## [Provided material]
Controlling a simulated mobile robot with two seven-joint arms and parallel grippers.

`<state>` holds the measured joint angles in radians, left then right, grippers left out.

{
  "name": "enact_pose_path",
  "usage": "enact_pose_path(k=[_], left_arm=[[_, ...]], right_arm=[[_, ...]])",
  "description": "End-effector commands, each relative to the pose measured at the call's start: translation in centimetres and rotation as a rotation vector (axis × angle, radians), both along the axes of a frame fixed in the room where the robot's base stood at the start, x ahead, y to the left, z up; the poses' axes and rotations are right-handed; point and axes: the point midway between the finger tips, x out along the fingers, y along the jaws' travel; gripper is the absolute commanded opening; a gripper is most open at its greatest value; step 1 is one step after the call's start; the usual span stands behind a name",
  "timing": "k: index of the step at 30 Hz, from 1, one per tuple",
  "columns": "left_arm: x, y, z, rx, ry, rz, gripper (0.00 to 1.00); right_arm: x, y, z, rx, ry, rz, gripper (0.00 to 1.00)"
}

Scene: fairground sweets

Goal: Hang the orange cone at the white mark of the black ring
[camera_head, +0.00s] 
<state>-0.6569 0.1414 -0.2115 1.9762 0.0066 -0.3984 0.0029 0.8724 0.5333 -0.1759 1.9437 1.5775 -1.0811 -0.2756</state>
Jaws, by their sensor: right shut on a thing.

## [What is required]
Give nothing but the number of lines containing the string "state".

## [Solution for this task]
2